Au point de vue de la santé, de l'environnement et l’économie, l'eau du robinet est de loin meilleure que l’eau embouteillée.

Une citation de Alice-Anne Simard, Eau secours

La présence de microparticules de plastique dans l’eau embouteillée ainsi que les déchets que génère cette industrie sont quelques-uns des problèmes évoqués par ses détracteurs.

Un choix… psychologique?

Au Canada, l’eau embouteillée est encore malgré tout préférée dans un ménage sur cinq.

Marilou Jobin, une étudiante doctorale à l'École polytechnique fédérale de Zurich, en Suisse, s’est intéressée aux raisons qui pouvaient motiver ce choix.

« Est-ce que des normes ou des facteurs psychologiques influencent le comportement? Ou encore des facteurs contextuels, comme la facilité d’aller acheter des bouteilles d’eau? » Oui, avance-t-elle, après avoir comparé les habitudes de consommation des Suisses à celles des Allemands.

Malgré une image positive de l’eau du robinet, ces Européens boivent beaucoup d’eau embouteillée, note avec étonnement la doctorante.

Ces habitudes de consommation s’installent dès le plus jeune âge, ajoute Marilou Jobin. « Si nos parents servent tous les jours de l’eau du robinet ou s’ils la servent à leurs invités, on aura tendance à faire pareil » à l’âge adulte, et vice-versa, explique-t-elle.

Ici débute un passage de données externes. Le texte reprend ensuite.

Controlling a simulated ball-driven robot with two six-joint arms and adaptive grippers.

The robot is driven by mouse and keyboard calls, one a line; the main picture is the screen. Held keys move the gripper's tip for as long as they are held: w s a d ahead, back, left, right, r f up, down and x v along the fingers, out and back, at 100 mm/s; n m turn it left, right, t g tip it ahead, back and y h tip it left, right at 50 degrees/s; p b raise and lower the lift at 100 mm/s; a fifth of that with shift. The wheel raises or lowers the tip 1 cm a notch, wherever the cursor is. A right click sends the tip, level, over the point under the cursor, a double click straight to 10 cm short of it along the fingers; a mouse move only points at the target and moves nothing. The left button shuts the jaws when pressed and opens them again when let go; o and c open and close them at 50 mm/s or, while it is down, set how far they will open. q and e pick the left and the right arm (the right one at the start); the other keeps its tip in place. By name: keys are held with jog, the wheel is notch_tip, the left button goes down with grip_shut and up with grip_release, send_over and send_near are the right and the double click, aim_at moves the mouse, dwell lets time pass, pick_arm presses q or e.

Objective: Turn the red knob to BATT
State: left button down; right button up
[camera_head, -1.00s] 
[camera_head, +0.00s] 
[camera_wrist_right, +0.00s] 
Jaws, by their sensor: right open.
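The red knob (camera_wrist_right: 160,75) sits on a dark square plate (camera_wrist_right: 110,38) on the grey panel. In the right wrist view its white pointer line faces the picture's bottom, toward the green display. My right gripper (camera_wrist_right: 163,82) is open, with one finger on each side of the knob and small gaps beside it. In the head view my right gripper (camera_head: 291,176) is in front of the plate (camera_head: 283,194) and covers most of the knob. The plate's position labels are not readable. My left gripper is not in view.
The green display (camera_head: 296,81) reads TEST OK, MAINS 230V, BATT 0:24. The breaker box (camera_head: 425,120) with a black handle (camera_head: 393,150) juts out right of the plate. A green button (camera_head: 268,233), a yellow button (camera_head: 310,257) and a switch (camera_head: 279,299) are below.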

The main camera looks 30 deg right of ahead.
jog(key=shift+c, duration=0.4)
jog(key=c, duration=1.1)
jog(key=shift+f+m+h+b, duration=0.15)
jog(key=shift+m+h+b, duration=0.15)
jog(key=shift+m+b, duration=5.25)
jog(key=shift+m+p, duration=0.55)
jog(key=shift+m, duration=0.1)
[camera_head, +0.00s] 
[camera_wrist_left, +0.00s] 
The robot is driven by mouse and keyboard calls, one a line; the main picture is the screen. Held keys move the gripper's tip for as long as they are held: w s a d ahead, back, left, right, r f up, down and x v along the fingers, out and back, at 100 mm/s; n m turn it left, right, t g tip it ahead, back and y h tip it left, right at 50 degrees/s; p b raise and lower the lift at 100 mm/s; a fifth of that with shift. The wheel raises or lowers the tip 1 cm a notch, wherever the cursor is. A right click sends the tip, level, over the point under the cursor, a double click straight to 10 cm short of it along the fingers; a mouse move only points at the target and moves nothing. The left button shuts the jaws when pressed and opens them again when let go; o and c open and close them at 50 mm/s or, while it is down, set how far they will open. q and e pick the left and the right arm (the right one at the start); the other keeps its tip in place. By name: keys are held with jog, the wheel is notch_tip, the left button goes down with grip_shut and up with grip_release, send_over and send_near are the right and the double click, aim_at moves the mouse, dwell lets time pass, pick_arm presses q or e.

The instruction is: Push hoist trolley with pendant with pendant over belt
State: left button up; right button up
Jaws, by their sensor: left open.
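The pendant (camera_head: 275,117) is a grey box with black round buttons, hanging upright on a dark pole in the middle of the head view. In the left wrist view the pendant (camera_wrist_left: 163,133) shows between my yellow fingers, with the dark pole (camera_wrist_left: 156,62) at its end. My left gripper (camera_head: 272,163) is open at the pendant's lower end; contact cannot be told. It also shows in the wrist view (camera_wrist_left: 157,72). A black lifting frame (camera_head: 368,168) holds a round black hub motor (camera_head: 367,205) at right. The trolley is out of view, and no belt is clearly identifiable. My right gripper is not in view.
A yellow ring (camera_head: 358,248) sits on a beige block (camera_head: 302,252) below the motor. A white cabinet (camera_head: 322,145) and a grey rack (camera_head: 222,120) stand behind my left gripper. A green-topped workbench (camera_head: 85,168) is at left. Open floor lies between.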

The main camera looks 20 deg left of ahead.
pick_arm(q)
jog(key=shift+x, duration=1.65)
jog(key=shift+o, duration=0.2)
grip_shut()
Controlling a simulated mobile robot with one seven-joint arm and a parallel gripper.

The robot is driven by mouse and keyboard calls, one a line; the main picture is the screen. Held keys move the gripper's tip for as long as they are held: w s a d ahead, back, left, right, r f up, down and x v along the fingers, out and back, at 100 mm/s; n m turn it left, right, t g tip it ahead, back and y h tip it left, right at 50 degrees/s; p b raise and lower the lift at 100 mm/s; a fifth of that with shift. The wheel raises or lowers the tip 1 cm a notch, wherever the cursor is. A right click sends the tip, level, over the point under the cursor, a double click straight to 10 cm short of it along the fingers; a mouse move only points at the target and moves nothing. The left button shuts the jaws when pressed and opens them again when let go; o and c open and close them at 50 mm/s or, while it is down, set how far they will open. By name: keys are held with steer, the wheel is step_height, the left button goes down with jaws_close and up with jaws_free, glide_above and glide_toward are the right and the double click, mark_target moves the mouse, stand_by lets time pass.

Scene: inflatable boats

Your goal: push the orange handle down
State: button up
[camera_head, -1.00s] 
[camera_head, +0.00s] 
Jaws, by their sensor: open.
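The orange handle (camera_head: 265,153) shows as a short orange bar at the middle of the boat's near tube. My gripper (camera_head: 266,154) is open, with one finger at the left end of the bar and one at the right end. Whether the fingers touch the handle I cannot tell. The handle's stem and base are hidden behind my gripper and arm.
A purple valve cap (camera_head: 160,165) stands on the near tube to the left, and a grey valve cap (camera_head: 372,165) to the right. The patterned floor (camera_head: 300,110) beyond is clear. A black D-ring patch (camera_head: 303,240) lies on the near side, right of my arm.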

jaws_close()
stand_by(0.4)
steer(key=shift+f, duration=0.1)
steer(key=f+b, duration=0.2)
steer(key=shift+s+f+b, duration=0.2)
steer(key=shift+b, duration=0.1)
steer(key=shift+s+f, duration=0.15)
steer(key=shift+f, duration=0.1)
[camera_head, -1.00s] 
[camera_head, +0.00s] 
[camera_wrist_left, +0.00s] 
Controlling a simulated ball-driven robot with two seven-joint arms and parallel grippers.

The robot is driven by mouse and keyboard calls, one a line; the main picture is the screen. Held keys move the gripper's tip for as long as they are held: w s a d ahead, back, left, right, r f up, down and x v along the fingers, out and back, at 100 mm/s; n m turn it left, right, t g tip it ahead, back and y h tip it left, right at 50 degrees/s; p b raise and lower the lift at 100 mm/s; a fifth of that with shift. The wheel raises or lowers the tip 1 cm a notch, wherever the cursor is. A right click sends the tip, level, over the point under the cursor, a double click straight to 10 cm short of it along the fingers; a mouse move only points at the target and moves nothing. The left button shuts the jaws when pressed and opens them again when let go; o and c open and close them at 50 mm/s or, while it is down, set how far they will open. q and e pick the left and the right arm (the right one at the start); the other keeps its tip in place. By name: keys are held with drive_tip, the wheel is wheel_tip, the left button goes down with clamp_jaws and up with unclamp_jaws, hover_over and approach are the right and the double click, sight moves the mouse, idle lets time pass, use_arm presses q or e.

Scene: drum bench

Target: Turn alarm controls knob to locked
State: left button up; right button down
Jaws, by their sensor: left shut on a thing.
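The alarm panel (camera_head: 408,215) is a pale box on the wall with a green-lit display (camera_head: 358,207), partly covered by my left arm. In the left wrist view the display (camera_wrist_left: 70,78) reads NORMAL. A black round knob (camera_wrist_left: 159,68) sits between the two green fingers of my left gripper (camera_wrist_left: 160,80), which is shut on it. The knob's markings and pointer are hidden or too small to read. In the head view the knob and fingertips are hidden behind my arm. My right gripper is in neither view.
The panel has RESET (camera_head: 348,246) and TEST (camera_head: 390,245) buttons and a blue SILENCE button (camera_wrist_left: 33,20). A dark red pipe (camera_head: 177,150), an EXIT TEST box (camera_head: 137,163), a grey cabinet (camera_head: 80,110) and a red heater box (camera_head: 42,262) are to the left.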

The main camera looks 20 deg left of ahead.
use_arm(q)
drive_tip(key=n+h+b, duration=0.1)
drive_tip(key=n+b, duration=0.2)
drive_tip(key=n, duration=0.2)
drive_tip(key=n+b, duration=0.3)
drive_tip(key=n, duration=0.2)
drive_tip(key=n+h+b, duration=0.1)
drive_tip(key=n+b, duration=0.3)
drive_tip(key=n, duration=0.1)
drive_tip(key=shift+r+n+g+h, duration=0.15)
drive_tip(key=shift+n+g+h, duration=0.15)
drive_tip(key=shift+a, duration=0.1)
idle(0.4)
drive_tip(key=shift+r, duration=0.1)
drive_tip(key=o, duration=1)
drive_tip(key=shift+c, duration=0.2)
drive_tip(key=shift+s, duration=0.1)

Mais les mentalités changent et le message des environnementalistes semble commencer à se faire entendre.

Ici même au Canada, de plus en plus de consommateurs délaissent l’eau embouteillée au profit de l’eau du robinet, selon des chiffres tirés de l'Enquête sur les ménages et l'environnement de Statistique Canada.

Malgré tout, l'industrie de l’eau embouteillée continue à générer des revenus de 2,5 milliards de dollars annuellement au Canada seulement.